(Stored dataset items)

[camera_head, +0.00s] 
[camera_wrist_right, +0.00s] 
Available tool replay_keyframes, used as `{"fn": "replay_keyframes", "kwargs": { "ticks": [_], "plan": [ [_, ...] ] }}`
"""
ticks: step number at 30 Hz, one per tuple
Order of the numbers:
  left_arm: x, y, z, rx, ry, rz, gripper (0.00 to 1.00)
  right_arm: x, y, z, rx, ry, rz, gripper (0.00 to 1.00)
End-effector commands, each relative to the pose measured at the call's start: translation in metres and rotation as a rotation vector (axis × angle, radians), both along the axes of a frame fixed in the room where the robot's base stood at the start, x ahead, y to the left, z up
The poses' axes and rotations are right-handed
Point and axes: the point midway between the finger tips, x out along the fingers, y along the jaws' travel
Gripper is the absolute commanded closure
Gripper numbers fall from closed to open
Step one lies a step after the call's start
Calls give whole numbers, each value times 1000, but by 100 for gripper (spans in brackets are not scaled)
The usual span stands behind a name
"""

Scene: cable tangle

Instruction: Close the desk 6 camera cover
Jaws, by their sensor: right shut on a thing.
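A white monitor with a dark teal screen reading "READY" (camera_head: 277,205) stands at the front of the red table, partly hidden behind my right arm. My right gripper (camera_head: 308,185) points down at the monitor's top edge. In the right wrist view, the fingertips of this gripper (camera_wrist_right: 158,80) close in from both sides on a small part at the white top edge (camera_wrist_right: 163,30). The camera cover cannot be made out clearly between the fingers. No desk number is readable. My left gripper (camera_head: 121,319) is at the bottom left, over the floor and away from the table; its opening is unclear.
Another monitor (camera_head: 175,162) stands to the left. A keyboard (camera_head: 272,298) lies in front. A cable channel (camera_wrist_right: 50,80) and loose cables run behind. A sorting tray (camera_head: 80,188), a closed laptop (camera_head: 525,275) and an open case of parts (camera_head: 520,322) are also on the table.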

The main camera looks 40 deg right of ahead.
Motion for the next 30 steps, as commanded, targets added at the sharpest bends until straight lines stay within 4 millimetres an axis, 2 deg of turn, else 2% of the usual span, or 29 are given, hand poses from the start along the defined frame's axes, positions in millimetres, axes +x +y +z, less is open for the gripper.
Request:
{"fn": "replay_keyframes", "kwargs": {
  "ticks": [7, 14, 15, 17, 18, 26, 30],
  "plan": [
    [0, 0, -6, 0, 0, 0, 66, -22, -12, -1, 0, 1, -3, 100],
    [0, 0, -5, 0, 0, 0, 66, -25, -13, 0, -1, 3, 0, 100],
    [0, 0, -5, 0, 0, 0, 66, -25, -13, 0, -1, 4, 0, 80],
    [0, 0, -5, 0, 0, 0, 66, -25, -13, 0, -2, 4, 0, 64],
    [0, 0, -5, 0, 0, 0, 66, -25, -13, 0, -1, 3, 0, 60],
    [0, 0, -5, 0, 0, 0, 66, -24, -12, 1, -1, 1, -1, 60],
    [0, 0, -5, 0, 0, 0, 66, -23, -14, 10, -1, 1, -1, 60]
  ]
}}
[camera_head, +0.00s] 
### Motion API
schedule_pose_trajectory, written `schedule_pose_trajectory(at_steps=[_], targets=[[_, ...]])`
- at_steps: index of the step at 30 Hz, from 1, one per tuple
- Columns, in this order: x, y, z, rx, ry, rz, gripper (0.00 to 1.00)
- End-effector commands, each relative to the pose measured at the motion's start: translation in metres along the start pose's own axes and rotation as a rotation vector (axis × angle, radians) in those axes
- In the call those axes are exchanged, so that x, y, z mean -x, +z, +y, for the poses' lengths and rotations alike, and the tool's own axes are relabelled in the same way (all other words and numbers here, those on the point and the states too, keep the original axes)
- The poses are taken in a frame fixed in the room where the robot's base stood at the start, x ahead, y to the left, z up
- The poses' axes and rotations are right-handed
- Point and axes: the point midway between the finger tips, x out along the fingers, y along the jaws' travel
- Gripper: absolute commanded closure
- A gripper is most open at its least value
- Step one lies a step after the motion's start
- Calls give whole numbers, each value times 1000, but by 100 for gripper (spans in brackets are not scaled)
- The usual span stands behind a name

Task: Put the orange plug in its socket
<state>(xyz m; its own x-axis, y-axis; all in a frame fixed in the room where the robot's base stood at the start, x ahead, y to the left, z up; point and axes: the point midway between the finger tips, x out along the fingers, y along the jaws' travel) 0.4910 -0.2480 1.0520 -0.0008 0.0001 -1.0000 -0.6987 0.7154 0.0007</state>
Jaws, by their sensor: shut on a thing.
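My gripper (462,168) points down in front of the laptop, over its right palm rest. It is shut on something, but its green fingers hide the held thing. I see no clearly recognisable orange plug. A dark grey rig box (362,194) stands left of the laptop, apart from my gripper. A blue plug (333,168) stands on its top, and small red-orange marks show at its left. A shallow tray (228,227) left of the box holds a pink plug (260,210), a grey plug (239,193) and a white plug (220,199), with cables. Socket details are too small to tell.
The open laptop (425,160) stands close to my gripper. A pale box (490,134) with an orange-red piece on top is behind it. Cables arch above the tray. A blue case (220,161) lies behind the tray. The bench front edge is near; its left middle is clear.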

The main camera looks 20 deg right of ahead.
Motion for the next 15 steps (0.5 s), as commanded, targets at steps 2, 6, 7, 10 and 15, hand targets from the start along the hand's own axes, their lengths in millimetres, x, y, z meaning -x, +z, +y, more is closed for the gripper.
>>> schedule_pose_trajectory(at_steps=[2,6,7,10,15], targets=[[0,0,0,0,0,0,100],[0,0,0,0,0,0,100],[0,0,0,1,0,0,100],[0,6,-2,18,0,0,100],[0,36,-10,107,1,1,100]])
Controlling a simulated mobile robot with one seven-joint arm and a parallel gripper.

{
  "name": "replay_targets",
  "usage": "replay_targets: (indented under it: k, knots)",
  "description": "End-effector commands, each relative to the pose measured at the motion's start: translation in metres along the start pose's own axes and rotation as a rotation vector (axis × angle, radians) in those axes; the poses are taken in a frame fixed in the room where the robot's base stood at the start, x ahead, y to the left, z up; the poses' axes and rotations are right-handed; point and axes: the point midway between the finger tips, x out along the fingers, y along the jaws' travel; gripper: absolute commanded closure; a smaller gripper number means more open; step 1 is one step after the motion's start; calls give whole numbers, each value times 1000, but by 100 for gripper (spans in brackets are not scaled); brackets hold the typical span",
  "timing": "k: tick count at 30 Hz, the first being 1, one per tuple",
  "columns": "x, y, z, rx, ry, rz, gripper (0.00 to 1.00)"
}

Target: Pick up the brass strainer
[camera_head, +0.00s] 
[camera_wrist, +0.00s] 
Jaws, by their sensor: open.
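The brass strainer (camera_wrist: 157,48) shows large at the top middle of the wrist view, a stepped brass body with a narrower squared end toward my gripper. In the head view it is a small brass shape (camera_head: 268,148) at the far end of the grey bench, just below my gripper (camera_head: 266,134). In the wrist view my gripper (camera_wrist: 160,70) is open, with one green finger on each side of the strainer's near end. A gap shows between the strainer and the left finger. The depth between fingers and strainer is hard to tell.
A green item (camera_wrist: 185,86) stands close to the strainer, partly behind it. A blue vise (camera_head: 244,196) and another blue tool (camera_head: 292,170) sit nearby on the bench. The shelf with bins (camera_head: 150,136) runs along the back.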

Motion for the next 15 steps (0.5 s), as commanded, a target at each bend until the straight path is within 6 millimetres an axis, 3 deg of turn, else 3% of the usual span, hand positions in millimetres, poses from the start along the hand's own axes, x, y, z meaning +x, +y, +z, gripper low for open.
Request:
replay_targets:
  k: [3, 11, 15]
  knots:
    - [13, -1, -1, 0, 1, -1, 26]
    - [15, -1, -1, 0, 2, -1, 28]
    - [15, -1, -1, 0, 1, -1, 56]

# WORK TO BE COMPLETED
From the records above, give again exactly the lines running from the line with "right_arm: x, y, z, rx, ry, rz, gripper" to the line with "Instruction: Close the desk 6 camera cover", inclusive.

# REPLY
  right_arm: x, y, z, rx, ry, rz, gripper (0.00 to 1.00)
End-effector commands, each relative to the pose measured at the call's start: translation in metres and rotation as a rotation vector (axis × angle, radians), both along the axes of a frame fixed in the room where the robot's base stood at the start, x ahead, y to the left, z up
The poses' axes and rotations are right-handed
Point and axes: the point midway between the finger tips, x out along the fingers, y along the jaws' travel
Gripper is the absolute commanded closure
Gripper numbers fall from closed to open
Step one lies a step after the call's start
Calls give whole numbers, each value times 1000, but by 100 for gripper (spans in brackets are not scaled)
The usual span stands behind a name
"""

Scene: cable tangle

Instruction: Close the desk 6 camera cover

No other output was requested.